5/27/2006 07:43:00 AM  
Blogger Sonja Andrews said...

I like that ... "letting up on the gas a little."

I'd like to add to that a couple of thoughts. I think it's possible to both/and in these situations.

I think it's possible to defend friends and family AND be kind to people who are further outside the circle. I don't think that life is a zero-sum game where in order for friends and family to win, the outsiders must lose and be cursed or called names.

I think that's what the Apostle Paul was writing about when he wrote to the church at Corinth in 1 Corinthians 13 which is so often quoted at weddings, but is really meant for all of us. If at all possible, it would be good to stop and breath and check our words to make sure they are not going to be a clanging gong that will hurt someone.

Should we never cry out in pain or anger? No, we all have the right to express emotion. But the response of our friends should not be to curse those who have caused it. Our friends need to find a middle road of helping us and helping to reconcile the sitution. The only thing that separates us from the world is our love.
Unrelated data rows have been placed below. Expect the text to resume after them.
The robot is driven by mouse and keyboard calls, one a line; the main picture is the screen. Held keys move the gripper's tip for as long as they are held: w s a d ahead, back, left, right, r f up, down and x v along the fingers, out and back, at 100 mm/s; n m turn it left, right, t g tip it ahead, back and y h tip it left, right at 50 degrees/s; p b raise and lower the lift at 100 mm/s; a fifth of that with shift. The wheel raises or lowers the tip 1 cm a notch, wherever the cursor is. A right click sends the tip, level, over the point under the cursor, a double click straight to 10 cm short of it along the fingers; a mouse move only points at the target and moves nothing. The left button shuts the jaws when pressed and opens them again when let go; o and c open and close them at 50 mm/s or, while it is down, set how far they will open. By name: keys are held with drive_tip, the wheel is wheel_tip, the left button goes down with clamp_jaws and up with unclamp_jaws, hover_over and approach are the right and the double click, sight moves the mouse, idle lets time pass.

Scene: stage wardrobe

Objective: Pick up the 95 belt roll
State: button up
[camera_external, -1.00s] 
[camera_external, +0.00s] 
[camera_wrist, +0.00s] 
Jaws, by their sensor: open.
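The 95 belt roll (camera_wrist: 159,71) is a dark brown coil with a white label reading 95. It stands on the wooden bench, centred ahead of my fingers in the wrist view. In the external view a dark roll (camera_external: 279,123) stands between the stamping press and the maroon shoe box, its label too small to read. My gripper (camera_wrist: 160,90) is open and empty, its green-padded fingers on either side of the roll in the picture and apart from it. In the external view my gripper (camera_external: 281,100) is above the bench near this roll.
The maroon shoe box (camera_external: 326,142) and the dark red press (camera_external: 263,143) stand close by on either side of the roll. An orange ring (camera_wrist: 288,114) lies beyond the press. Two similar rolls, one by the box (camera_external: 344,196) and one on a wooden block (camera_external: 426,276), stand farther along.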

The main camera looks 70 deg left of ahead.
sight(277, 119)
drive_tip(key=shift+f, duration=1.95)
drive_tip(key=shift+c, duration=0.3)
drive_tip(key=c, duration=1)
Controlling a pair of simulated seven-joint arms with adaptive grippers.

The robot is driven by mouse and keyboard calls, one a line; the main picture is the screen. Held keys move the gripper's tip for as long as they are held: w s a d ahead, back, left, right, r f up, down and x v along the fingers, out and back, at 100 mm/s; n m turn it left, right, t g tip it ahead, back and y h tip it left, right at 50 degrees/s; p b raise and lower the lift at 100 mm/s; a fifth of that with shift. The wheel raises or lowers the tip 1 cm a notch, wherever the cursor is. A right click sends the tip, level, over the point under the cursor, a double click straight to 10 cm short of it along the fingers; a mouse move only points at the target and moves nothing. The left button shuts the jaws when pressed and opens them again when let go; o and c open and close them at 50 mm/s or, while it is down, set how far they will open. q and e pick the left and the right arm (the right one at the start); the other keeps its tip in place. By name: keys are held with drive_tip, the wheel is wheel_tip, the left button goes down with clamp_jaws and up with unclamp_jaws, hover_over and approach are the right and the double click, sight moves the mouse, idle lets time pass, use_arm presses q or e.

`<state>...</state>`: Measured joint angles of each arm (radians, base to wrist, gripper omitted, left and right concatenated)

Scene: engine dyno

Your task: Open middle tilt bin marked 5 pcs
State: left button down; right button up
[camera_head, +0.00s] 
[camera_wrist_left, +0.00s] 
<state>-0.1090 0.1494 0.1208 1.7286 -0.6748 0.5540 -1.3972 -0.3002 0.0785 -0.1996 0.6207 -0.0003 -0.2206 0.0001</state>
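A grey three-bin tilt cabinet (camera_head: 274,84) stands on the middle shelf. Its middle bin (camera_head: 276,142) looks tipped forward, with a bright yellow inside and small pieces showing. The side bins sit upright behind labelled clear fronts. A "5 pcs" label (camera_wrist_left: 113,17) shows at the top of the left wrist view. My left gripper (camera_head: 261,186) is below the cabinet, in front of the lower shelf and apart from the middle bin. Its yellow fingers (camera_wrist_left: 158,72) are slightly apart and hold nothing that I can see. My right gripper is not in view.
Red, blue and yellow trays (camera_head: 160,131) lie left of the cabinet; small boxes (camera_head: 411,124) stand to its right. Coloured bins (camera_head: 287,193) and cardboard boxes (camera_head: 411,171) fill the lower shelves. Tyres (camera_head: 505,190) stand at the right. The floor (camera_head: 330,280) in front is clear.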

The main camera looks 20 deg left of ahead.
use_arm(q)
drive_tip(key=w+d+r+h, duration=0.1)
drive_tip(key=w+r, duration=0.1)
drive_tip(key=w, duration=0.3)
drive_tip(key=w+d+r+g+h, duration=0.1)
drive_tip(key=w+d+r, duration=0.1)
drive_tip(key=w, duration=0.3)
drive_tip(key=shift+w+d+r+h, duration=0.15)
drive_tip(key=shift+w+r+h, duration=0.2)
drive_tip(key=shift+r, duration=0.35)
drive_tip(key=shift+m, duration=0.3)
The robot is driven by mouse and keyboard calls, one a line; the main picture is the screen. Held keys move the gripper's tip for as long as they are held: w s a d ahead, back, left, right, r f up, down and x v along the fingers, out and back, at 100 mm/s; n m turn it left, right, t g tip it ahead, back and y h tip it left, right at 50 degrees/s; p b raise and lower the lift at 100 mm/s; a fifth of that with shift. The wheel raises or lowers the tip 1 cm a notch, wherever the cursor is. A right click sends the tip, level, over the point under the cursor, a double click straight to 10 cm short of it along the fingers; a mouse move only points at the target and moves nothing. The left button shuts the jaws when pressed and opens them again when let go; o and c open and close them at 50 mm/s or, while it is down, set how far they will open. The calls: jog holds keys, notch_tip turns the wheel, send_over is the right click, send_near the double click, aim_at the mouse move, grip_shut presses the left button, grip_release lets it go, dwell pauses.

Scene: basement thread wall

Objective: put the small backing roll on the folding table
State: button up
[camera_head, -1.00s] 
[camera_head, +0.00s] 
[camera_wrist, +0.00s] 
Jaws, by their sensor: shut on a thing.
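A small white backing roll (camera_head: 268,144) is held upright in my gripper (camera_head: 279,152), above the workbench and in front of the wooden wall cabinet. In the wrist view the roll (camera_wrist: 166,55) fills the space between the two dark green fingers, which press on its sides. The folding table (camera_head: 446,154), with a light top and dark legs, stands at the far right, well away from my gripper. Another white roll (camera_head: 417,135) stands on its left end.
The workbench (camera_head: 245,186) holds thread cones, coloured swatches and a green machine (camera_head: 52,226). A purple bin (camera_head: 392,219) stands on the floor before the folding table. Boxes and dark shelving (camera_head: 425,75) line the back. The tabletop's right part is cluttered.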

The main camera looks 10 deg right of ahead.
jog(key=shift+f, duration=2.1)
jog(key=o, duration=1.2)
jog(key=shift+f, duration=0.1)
If we don't have that, we have nothing.

5/27/2006 10:33:00 AM  
Blogger Paddy O said...

scott, the guy who I was quoting was better, still is some might say. Even better than most Christians. His advice still counts for Christians, however, and anyone else who would listen. Course, it's hard to come up with an equivalent for "gentiles" so I used what I could think of.
Matt. 5:46ff.:
"46 For if you love those who love you, what reward do you have? Do not even the tax collectors do the same? 47 And if you greet only your brothers and sisters, what more are you doing than others? Do not even the Gentiles do the same? 48 Be perfect, therefore, as your heavenly Father is perfect."

But, yeah, I've been rather pathetic at this sometimes. Being perfect is a hard command. Inconvenient really.

5/27/2006 04:50:00 PM  
Blogger Sonja Andrews said...

Darned inconvenient.

Kind of goes along with "Take up your cross and follow Me." Nothing easy about that, but then we're only promised that the burden will be light.

So inconvenient ... and not easily understood.